It’s Monday night and Joanne Shaw Taylor is in church. To be accurate we are all in church as Huntingdon Hall is a chapel. But one of the finest blues guitar players in Britain has a warning. “Just because we are where we are,” she says. “Doesn’t mean you can be quiet. I don’t know too much about God, but I believe he likes you to drink and party in his house…..”

This always had the potential to be a party, as it is the closest JST is getting to a hometown show on this run. The Solihull native has come 30 miles down the M5 to showcase here new album “Wild” – just released and her best performing record to date. Presently it is in the top twenty of the album charts.

Easy to see why too. Even for someone who has built up this body of work, he new one is a cracker and a good portion of them are played here. “Dyin’ To Know” is simple and fun, “No Reason To Stay” is possessing of a chorus that almost makes it work the broken relationship that spawned it and is a real highlight of a set that stretches to close on two hours.

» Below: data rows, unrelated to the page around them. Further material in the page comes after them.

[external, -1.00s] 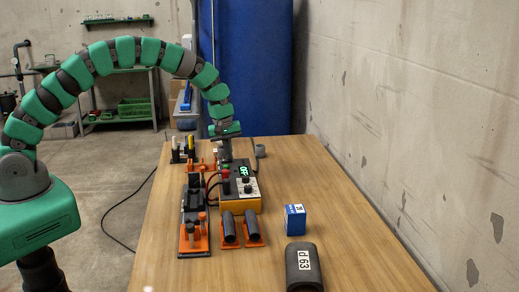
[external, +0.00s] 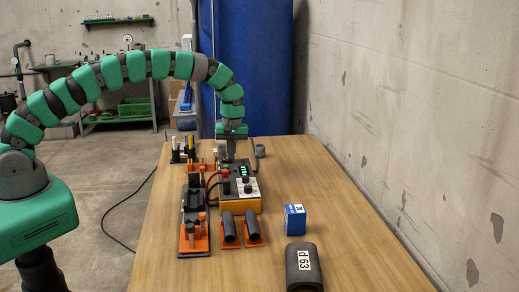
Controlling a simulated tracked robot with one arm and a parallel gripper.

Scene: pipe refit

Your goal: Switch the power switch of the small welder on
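The small welder (external: 246,204) stands on the table, with an orange-yellow lower body, a grey sloped panel with dark knobs, and a dark upper part. Its display (external: 243,171) is lit green; the characters are too small to read. My gripper (external: 231,157) points down from above at the back of the welder, just behind and left of the display. Its fingertips are small and dark against the welder, so I cannot tell whether they are open or touch it. I cannot make out the power switch; my gripper may cover it.
A black-and-orange clamp fixture (external: 194,215) stands left of the welder. Two dark pipe pieces on orange holders (external: 230,229) are in front. The table's right side is mostly free.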

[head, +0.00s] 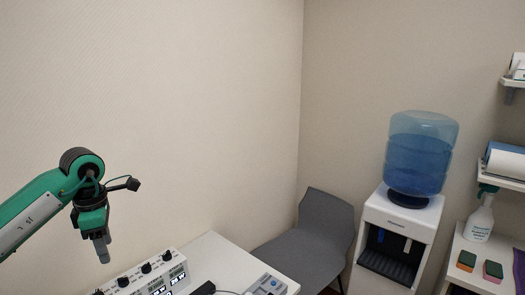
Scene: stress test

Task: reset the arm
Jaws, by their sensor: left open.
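My left arm (40,208) comes in from the left edge, green with dark joints. Its left gripper (102,249) points down, open and with nothing seen in it. It hangs in front of the pale wall, above and to the left of a white device with black knobs (150,272). My right arm and gripper are not in view.
A white table (225,262) holds the knobbed device and a small grey-blue unit (267,286). A grey chair (311,245) stands in the corner. A water dispenser (398,230) with a blue bottle (418,155) is to the right. A spray bottle (480,220) and sponges (466,261) sit on a white surface.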

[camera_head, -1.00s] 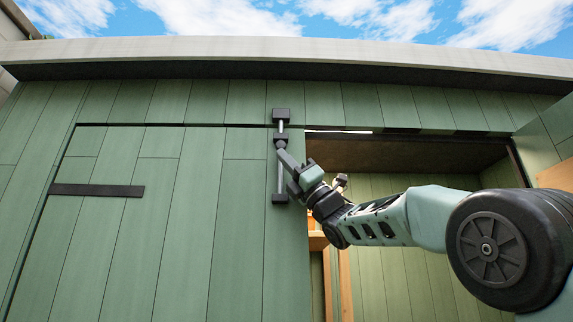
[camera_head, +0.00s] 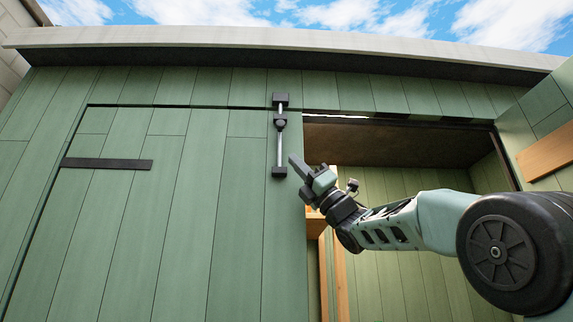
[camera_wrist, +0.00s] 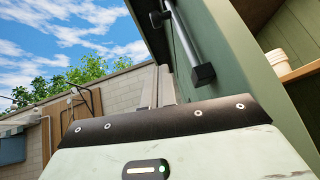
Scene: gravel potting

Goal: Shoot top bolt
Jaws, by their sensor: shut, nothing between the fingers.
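The top bolt (camera_head: 280,147) is a vertical silver rod in black brackets near the free edge of the closed green door (camera_head: 238,210). A dark round knob (camera_head: 280,124) sits high on the rod, close to the upper bracket. The rod's upper end reaches the black keeper (camera_head: 280,99) on the frame above the door. The bolt's lower bracket (camera_head: 279,172) also shows in the wrist view (camera_wrist: 203,74). My gripper (camera_head: 294,160) is shut and empty, just right of the rod and apart from it. Its fingers show in the wrist view (camera_wrist: 160,88).
The right doorway stands open, showing a wooden shelf (camera_wrist: 300,72) with a white pot (camera_wrist: 278,62). The other door (camera_head: 545,135) is swung open at far right. The roof edge (camera_head: 290,40) overhangs above. A black strap hinge (camera_head: 107,163) is on the closed door.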

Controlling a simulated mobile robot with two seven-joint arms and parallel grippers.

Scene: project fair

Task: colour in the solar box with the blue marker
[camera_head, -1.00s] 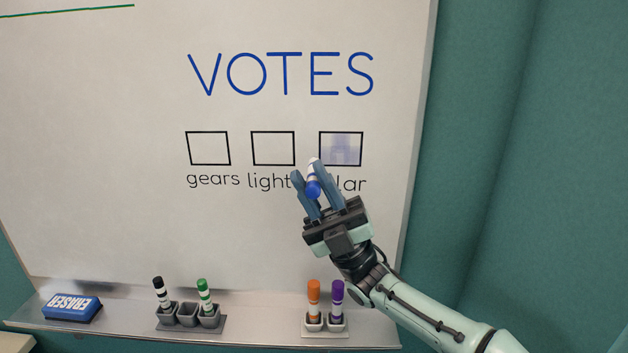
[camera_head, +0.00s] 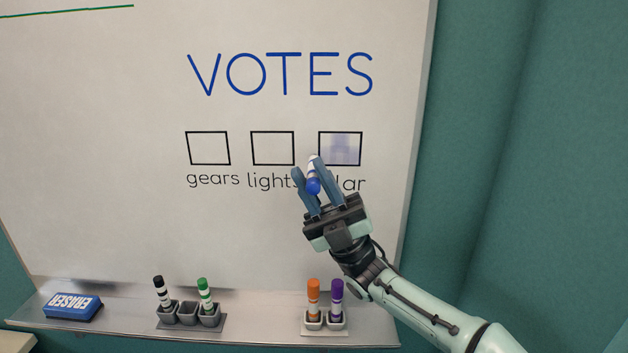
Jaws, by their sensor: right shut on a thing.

It helps that, although she’s the undoubted star, Shaw Taylor has a fine band around her. The organ of Drew Wynan particularly prominent in work like the funky “Diamonds In The Dirt”, and elevates things throughout, while drummer Lewis Perry and fabulously coiffured bass man Luigi Casanova are as good a rhythm section as there is.

Joanne herself has cemented her reputation on three things and all are in evidence throughout here. First, hard work. She is brely ever off the road or out of the studio, second is her wonderful guitar playing – check out the solo in many, but “Tried, Tested And True” is particularly impressive – but third is her voice. Deep and with echoes of Janis Joplin, she is able to carry the songs with aplomb, as well as versatility.

A cover of Bowie’s “Wild Is The Wind” is lovingly delivered, with “Wanna Be My Lover” as different as can be, before one of the older ones, “Tied And Bound” soars a conclusion, and after an encore of “Goin’ Home” we do just that.

But s always, not before we’ve seen that yet again JST is a talent to cherish. Even in these boom times for blues, she’s one of the best – and she is finally getting her rewards.